- **Stated task**
Locate each line of the material that contains "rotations", then return it.

- **Source data**
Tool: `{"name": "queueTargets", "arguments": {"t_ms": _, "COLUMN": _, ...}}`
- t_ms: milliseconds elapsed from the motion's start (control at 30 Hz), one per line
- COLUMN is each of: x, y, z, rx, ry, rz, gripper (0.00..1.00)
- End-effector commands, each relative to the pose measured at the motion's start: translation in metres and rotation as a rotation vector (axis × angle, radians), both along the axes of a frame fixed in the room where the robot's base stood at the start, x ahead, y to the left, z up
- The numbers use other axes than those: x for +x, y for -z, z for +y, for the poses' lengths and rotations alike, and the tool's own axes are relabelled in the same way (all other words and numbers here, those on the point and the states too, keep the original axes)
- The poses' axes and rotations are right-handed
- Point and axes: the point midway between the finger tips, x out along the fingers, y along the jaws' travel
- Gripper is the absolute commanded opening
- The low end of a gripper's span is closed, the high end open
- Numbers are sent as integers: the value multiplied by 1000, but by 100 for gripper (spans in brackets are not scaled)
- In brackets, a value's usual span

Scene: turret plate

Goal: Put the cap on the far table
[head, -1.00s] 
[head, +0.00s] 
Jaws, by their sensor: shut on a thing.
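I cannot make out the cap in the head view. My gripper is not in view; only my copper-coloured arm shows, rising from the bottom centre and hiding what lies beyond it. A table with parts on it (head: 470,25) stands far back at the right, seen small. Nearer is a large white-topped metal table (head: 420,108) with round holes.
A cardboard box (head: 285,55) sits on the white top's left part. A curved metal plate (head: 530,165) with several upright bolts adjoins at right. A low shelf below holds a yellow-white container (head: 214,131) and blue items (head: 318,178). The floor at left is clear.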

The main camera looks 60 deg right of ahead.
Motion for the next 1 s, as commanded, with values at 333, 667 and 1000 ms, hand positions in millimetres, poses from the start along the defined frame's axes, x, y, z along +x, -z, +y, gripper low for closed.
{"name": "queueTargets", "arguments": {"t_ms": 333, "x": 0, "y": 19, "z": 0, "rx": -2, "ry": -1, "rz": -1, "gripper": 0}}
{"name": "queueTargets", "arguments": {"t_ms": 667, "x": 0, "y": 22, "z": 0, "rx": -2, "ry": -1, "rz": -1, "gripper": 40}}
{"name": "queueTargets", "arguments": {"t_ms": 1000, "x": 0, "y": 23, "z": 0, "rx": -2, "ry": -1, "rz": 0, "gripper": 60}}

- **Correct output**
- The numbers use other axes than those: x for +x, y for -z, z for +y, for the poses' lengths and rotations alike, and the tool's own axes are relabelled in the same way (all other words and numbers here, those on the point and the states too, keep the original axes)
- The poses' axes and rotations are right-handed

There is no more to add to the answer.